Sunday, August 05, 2007

Baked Eggs

I first had baked eggs (also called shirred eggs) at the bed-and-breakfast where Jeff and I stayed on our honeymoon. On two mornings we came down to find charming ramekins, each filled with an egg and herbs. Soon afterwards, I found a recipe for baked eggs in How to Cook Everything, and I've made them on several occasions, usually on a Sunday morning. We had them again this morning, and I thought I would post the recipe. I've adapted it somewhat from the basic version in HTCE.

Baked Eggs

Preheat oven to 375 F.

Butter small ramekins or custard cups. You can also put a couple teaspoons of cream in the bottom of each ramekin. If I don't have cream on hand, I usually put a little half-and-half in the bottom.

Break 1 egg into each cup. You can bake them like this (fairly plain), or you can add some toppings.
  • Salt and pepper.
  • I usually put some fresh herbs on top of the egg. Today I used thyme. I've also used rosemary.
  • Grate some cheese on top. I usually prefer freshly grated parmesan.
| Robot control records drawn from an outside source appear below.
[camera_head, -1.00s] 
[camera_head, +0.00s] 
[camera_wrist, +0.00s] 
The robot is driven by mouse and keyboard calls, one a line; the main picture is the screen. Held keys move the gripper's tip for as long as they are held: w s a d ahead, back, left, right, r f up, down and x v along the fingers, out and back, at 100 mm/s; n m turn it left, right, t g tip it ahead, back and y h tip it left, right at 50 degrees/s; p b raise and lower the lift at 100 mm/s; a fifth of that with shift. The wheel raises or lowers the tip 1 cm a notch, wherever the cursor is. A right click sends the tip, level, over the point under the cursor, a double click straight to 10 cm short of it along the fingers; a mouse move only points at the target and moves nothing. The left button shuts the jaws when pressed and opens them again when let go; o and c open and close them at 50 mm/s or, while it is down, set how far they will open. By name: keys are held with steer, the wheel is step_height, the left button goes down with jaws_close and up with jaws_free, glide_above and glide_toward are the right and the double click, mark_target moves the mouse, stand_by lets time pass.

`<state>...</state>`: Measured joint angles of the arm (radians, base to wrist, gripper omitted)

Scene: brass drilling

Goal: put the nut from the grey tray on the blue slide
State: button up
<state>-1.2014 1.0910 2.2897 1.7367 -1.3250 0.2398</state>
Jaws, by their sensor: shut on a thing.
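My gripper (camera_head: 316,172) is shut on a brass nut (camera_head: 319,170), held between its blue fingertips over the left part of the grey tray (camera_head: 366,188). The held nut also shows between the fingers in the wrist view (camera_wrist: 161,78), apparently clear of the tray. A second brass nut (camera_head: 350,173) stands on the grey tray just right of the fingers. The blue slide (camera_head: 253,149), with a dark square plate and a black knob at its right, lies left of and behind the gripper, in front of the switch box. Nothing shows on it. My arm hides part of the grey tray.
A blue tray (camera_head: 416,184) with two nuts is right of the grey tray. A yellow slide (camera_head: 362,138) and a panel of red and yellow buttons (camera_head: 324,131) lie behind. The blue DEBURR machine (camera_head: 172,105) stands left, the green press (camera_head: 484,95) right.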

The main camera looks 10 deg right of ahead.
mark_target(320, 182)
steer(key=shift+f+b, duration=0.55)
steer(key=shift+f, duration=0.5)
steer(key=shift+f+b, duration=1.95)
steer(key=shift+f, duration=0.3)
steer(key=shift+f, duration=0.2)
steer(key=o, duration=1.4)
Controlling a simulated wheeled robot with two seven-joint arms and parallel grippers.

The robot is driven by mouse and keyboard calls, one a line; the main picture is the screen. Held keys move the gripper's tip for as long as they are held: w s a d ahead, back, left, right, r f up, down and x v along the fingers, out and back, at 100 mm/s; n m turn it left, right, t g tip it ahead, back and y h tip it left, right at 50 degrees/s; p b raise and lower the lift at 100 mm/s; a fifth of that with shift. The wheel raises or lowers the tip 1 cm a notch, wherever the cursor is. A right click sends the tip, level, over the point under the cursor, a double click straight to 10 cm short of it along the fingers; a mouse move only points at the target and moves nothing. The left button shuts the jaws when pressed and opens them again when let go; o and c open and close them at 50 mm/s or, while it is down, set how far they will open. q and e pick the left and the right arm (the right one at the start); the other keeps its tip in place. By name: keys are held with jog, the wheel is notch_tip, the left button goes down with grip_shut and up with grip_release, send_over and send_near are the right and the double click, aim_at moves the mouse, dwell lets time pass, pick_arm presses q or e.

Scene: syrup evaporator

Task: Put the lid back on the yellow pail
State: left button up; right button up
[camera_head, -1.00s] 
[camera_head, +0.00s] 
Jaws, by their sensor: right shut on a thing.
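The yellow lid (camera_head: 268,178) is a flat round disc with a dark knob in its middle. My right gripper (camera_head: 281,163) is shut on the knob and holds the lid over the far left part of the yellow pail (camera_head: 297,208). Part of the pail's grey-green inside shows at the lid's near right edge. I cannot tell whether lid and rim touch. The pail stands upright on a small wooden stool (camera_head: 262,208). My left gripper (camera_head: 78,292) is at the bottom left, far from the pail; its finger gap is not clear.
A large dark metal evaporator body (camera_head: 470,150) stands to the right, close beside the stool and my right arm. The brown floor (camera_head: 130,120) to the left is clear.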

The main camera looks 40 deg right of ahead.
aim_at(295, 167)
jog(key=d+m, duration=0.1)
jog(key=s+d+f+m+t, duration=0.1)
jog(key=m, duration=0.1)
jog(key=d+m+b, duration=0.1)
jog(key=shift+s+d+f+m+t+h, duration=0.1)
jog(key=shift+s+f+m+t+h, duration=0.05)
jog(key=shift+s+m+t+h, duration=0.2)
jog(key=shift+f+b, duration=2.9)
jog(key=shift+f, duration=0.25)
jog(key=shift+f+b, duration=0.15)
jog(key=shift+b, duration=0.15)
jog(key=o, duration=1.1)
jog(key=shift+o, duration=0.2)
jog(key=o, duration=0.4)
Jeff likes cheddar (and today I put colby on his).
  • Breadcrumbs -- I've used breadcrumbs from a box, which work well; today I had leftover hearty white bread from another recipe calling for breadcrumbs, so I pulsed one piece in the food processor and sprinkled the fresh crumbs on top of the eggs.
Bake for 10 to 15 minutes. I usually bake for about 10, otherwise the yolk begins to set, which we dislike, though we do like the egg white to be fairly set. 10-11 minutes seems to do it. The eggs keep cooking even after you take them out of the oven, so take that into account.

There are other variations listed in HTCE -- olive oil/tomato, spinach, onions. Anything that you like to have with eggs would probably do well. Let me know if you have variations you enjoy. I encourage you to try your hand at baked eggs. They're quite charming and quite good!

It amazes me that shirred eggs have fallen from favor: there is something so luxurious about them, and, although they take a little time, they are delicious.